The task: Reproduce exactly the lines below from the one containing "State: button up" through the one containing "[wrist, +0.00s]", including both, and nothing else.

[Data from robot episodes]
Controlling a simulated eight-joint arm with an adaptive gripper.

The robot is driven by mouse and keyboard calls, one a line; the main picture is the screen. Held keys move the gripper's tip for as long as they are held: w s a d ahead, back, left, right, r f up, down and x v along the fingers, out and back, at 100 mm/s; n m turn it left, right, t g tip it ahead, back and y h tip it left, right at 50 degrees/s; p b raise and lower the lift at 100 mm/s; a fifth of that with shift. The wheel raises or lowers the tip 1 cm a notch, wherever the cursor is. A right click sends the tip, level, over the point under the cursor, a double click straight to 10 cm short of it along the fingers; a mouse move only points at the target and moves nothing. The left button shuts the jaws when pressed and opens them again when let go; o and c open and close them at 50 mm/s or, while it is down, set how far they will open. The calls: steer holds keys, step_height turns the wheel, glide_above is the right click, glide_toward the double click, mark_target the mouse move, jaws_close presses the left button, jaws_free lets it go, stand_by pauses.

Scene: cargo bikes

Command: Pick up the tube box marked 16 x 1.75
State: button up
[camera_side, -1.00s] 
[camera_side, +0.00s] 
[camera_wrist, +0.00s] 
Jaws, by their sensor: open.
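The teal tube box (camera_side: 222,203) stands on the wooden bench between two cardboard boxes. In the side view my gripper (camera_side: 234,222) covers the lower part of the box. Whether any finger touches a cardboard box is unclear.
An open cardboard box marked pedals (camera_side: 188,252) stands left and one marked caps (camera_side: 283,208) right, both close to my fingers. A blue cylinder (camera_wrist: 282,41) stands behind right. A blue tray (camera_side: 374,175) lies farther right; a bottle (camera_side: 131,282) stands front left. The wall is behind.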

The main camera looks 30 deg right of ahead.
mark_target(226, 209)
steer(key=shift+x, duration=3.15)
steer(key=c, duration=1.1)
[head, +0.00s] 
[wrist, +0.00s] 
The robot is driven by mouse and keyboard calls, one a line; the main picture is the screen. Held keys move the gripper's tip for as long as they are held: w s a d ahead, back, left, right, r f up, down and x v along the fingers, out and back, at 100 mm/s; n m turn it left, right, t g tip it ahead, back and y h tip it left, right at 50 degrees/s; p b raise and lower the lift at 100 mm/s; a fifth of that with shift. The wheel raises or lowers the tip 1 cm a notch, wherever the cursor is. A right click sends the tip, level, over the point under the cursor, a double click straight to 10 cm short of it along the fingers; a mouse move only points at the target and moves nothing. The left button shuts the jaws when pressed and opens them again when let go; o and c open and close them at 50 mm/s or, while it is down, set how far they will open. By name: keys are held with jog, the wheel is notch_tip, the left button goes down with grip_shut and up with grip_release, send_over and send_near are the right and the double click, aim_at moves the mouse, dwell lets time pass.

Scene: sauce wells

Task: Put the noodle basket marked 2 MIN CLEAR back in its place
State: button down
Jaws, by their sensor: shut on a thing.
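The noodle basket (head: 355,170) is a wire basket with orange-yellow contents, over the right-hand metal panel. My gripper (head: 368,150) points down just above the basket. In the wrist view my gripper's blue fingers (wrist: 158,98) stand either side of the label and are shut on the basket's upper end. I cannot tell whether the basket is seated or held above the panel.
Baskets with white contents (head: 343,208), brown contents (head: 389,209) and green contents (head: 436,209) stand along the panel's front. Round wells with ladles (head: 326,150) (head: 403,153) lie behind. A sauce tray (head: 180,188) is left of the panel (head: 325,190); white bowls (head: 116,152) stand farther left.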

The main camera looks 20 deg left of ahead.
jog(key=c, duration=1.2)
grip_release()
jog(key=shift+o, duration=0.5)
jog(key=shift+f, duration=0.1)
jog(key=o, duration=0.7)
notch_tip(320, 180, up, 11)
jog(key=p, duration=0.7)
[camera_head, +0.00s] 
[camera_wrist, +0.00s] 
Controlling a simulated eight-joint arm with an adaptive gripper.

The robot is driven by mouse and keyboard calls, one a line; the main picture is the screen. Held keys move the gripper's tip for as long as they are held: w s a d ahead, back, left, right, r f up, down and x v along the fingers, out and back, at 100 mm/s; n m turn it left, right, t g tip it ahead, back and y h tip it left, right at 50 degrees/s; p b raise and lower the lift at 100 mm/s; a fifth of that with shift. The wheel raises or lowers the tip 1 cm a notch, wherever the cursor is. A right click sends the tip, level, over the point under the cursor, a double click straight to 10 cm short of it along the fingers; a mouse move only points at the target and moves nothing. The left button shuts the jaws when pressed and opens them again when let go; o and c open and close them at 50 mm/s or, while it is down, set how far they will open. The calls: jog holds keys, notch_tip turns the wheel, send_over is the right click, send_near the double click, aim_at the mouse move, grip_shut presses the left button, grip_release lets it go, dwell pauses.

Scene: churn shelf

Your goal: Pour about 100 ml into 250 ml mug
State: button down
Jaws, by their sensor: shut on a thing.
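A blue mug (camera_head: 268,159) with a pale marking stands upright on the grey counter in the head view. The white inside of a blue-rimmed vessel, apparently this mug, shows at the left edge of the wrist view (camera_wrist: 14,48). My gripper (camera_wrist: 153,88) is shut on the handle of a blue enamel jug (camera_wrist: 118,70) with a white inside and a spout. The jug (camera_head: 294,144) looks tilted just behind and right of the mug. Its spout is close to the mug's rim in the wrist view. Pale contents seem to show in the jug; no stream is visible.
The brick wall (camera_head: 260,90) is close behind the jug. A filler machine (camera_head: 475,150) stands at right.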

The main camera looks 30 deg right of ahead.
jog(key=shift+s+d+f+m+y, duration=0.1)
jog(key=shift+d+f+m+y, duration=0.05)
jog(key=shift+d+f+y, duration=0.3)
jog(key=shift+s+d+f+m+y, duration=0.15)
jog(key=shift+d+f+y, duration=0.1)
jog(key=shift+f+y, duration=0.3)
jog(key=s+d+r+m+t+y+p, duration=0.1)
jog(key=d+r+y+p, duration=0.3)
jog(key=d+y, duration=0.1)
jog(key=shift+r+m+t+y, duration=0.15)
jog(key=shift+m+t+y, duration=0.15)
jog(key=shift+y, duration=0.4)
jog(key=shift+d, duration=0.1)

The reply:
State: button up
[camera_side, -1.00s] 
[camera_side, +0.00s] 
[camera_wrist, +0.00s] 
Jaws, by their sensor: open.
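The teal tube box (camera_side: 222,203) stands on the wooden bench between two cardboard boxes. In the side view my gripper (camera_side: 234,222) covers the lower part of the box. Whether any finger touches a cardboard box is unclear.
An open cardboard box marked pedals (camera_side: 188,252) stands left and one marked caps (camera_side: 283,208) right, both close to my fingers. A blue cylinder (camera_wrist: 282,41) stands behind right. A blue tray (camera_side: 374,175) lies farther right; a bottle (camera_side: 131,282) stands front left. The wall is behind.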

The main camera looks 30 deg right of ahead.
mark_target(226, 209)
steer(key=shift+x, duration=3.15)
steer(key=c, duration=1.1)
[head, +0.00s] 
[wrist, +0.00s] 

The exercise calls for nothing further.